The OUTrageous Santa Barbara Lesbian and Gay Film Festival is officially legal, celebrating its 18th birthday this year mostly at downtown’s Metro 4 theaters. The slate hangs its hat on its decidedly international fare this year, with selections from Spain, Africa, Germany, Finland, Canada, and Taiwan that are sure to delight moviegoers.
It all gets started tonight at UCSB’s MultiCultural Center (Thu., Nov. 12, 8pm), which will host free screenings of Voices of Witness Africa, whose director will be in attendance, and Tongzhi in Love, a documentary that examines gay life in China. After that, it’s down to Metro 4, where Humpday will show for the first time in Santa Barbara (Fri., Nov. 13, 8:30pm). Widely celebrated at Sundance, Humpday follows two straight male friends who decide to make gay porn together, promising hilarity and awkwardness aplenty for audience members. It’s followed by a 10:30 p.m. screening of Rocky Horror Picture Show (and, yes, fishnets and singing along are encouraged). Fest organizers snagged a 35mm print of this infamous film, so this is a not-to-miss viewing.
Saturday afternoon kicks off with a batch of lesbian-themed shorts (2pm). Highlights include La Mariachera, filmed in downtown Santa Barbara and featuring S.B. mariachi group Mariachi Integral; 25 Random Things I Did During My Big Fat Lesbian Depression, about, well, what the titles indicates; and U-Haul Rap, a music video that comically answers the question, “What does a lesbian bring on the second date?”
Director Kirby Dick will be in attendance for the screening of his documentary Outrage (4pm), which delves into the sordid world of supposedly straight politicians who repeatedly oppose gay rights legislation. Although the Village Voice and the S.F. Chronicle hailed it a successful film for its “boldness” in investigating and reporting, other critics and media outlets have derided the doc for its advocacy of outing. No matter one’s position on that practice, this certainly is a thought-provoking and controversial movie that’s destined to keep viewers talking.

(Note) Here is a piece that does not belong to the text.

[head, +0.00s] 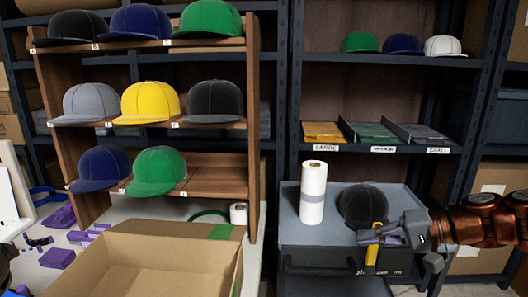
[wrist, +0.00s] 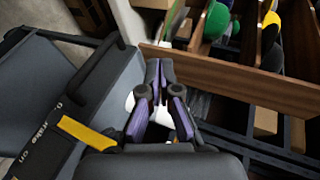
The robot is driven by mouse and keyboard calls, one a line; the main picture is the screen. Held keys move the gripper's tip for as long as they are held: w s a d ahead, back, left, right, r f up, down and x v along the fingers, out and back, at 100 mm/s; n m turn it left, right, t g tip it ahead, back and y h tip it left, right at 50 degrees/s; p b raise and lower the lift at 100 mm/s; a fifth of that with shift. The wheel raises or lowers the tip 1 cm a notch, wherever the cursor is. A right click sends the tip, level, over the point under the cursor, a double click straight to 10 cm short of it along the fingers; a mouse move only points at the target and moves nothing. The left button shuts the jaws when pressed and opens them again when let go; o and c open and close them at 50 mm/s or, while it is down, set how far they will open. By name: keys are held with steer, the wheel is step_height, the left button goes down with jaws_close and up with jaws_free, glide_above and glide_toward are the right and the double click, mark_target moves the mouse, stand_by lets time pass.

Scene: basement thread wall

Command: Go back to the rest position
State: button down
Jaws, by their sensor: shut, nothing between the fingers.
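My gripper (head: 368,238) is in front of the grey cart, at the right in the head view, with the arm reaching in from the right edge. Its purple-lined fingers show in the middle of the wrist view (wrist: 159,70), with the tips together and nothing held. A yellow piece (head: 375,246) appears beside the fingers in the head view. In the wrist view a yellow strip (wrist: 86,132) lies on the dark lettered front of the cart, apart from the fingers. A white thing behind the fingers in the wrist view is partly hidden.
The grey cart (head: 298,235) carries a white roll (head: 313,192) and a dark cap (head: 361,206). A wooden cap shelf (head: 252,150) holds several caps at the left. An open cardboard box (head: 160,262) stands in front. Labelled trays (head: 375,132) lie on the back shelf.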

Saturday evening starts off strong with the sexy I Can’t Think Straight (7pm). Tala and Leyla are living the good life, with handsome and doting boyfriends and well-meaning parents, when they stumble into a romance that’s further complicated by their homophobic families and different religious backgrounds. It’s a compelling story of the electrifying moments of new, and true, love. At 9 p.m., check out the Swedish film Patrik 1,5, which follows a newly married gay couple hoping to adopt a 15-month-old baby. They’re more than a little surprised when their newest family member turns out to be an extremely homophobic 15-year-old boy.
And if all the movies and popcorn find you craving mingling and chatting with an adult beverage in hand, be sure to check out Saturday night’s reception for filmmakers and moviegoers at Muddy Waters Cafe (508 E. Haley St.).
An Englishman in New York (Sun., Nov. 15, 2pm) stars John Hurt, who reprises his famous role as Quentin Crisp, the eccentric and unpredictable Londoner who rose to fame in the 1970s as a flamboyant gay man who refused to hide his sexuality. Englishman highlights the later years of Crisp’s storied life. At 4 p.m., check out five short films, described by festival organizers as “a perfect package of men’s briefs,” which continue with the theme of Humpday-as in, when things get dicey between friends. The festival closes with Ghosted (7pm), a hauntingly beautiful film that follows a woman as she seeks to find closure after her girlfriend dies in an accident; and Chef’s Special (8:45pm), a Spanish-language flick that chases around a restaurateur in his daily struggle to keep together his hectic life.
Overall, this year’s fest promises a variety of options that are sure to please any attendee’s palate. See you at the theater!